### [Objective]
Set down, without alteration, the lines from the one that contains "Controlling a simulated" through the final line of the material below.

### [Collected material]
....
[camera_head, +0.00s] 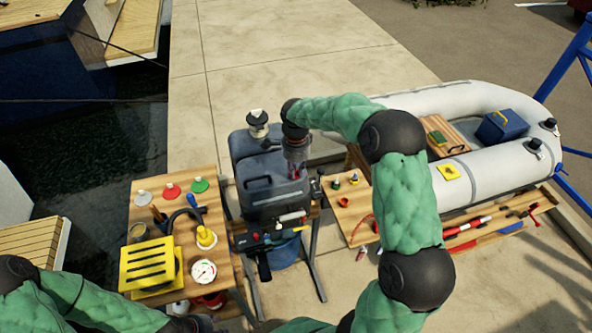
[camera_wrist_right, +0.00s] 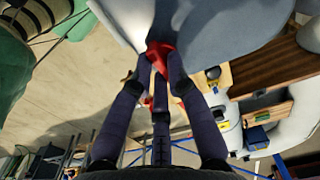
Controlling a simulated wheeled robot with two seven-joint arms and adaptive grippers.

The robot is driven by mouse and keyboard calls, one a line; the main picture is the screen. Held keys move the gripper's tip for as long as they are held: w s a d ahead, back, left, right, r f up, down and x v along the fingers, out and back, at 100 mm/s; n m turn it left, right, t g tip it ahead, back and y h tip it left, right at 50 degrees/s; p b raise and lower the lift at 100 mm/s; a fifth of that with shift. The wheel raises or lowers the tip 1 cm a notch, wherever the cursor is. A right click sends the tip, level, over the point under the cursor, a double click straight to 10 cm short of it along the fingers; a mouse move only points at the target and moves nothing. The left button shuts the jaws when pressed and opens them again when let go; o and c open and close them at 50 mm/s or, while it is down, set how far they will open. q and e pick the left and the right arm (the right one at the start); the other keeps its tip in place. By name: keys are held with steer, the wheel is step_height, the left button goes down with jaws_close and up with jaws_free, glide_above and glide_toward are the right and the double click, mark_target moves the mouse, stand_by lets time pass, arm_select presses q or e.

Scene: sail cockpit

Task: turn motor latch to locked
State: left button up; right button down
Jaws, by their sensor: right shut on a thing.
....
### [Exercise output]
Controlling a simulated wheeled robot with two seven-joint arms and adaptive grippers.

The robot is driven by mouse and keyboard calls, one a line; the main picture is the screen. Held keys move the gripper's tip for as long as they are held: w s a d ahead, back, left, right, r f up, down and x v along the fingers, out and back, at 100 mm/s; n m turn it left, right, t g tip it ahead, back and y h tip it left, right at 50 degrees/s; p b raise and lower the lift at 100 mm/s; a fifth of that with shift. The wheel raises or lowers the tip 1 cm a notch, wherever the cursor is. A right click sends the tip, level, over the point under the cursor, a double click straight to 10 cm short of it along the fingers; a mouse move only points at the target and moves nothing. The left button shuts the jaws when pressed and opens them again when let go; o and c open and close them at 50 mm/s or, while it is down, set how far they will open. q and e pick the left and the right arm (the right one at the start); the other keeps its tip in place. By name: keys are held with steer, the wheel is step_height, the left button goes down with jaws_close and up with jaws_free, glide_above and glide_toward are the right and the double click, mark_target moves the mouse, stand_by lets time pass, arm_select presses q or e.

Scene: sail cockpit

Task: turn motor latch to locked
State: left button up; right button down
Jaws, by their sensor: right shut on a thing.

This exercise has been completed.